October 23, 2009

Prof talks gun policy, economics of crime

Professor of Public Policy Jens Ludwig spoke about Chicago’s high homicide rate and its relation to gun policy Monday in Swift Hall. Recalling recent stories about gang violence, Ludwig explained his role in curbing gun-related homicides and advocated bringing statistics into policy programs.

The event was hosted by the U of C chapter of the ACLU.

An economist by training, Ludwig said the motivation behind his gun policy research is saving the lives of innocent people by uncovering successful ways to get guns out of the hands of murderers. Much of his research focuses on Chicago, a hotbed for gun violence.

Ludwig told the story of the death of Nequiel Fowler, a 10-year-old living on 86th Street. In September of last year, Fowler was walking with her blind sister one morning when she was caught in a gang shooting.

“I’ve been working on gun policy for 15 years,” Ludwig said, “and this is one of the saddest stories I’ve heard.” He said tragic stories such as Fowler’s motivate him to work harder.

As the director of the University of Chicago’s Crime Lab, Ludwig’s research gives quantitative feedback on the perverse and often baffling results of gun policy programs.

In a field where countless approaches are advocated and results can be difficult to evaluate, the Crime Lab collects and analyzes data to uncover real correlations.

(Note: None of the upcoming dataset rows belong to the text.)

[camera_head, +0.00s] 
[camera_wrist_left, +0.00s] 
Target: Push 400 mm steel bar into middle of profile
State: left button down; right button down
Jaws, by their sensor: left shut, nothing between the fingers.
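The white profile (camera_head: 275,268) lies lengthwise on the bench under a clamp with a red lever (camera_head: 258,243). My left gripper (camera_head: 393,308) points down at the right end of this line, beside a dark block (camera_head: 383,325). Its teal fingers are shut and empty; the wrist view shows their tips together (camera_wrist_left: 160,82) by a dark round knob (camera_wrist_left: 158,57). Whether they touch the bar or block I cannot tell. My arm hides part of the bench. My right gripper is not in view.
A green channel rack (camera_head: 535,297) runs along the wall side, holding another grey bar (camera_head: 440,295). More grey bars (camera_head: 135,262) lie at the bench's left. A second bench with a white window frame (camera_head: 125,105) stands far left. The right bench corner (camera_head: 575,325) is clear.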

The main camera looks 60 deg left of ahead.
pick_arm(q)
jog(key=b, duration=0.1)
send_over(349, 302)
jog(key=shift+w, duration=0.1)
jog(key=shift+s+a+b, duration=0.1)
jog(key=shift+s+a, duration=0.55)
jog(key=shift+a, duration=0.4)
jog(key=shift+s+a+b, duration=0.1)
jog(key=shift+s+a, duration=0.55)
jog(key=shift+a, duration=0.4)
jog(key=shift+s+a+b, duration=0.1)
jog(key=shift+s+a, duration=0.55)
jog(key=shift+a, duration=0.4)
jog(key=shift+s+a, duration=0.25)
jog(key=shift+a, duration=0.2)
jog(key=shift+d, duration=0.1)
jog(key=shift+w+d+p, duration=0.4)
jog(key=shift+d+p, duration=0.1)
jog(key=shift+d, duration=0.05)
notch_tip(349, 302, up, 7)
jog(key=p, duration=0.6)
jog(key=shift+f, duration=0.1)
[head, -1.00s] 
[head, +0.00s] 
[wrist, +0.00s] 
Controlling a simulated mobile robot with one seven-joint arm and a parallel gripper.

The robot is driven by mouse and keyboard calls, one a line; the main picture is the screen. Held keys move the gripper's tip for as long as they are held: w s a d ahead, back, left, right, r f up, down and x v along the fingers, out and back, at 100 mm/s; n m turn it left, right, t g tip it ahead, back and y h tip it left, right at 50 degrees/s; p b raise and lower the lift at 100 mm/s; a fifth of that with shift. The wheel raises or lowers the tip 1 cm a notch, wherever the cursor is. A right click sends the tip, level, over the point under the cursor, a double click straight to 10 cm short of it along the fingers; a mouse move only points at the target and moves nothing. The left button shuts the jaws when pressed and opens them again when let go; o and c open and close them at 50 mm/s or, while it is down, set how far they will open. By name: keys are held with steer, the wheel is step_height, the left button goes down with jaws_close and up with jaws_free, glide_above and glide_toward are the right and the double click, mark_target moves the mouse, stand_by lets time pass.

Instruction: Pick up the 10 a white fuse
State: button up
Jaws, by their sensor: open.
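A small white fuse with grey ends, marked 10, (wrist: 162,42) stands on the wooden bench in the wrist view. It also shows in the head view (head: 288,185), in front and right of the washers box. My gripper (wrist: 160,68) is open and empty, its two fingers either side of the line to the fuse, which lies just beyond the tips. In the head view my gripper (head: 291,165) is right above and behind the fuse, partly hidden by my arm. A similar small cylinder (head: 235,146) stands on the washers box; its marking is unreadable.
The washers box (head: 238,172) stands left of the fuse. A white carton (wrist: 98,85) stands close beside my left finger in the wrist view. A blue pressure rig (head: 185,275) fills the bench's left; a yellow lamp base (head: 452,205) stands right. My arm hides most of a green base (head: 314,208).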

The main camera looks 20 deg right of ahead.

Ludwig mentioned one recent study that shows that there is a significant drop in crime if there are more policemen patrolling the streets. However, in 2005, the federal government reduced funding from $1 billion to just $5 million for the Community Patrolling Services (COPS) Program, which would bring police where they’re needed.

“Our research shows that for every dollar put into the COPS program, four to six dollars are saved from crime reduction. We should be investing millions in this,” Ludwig said.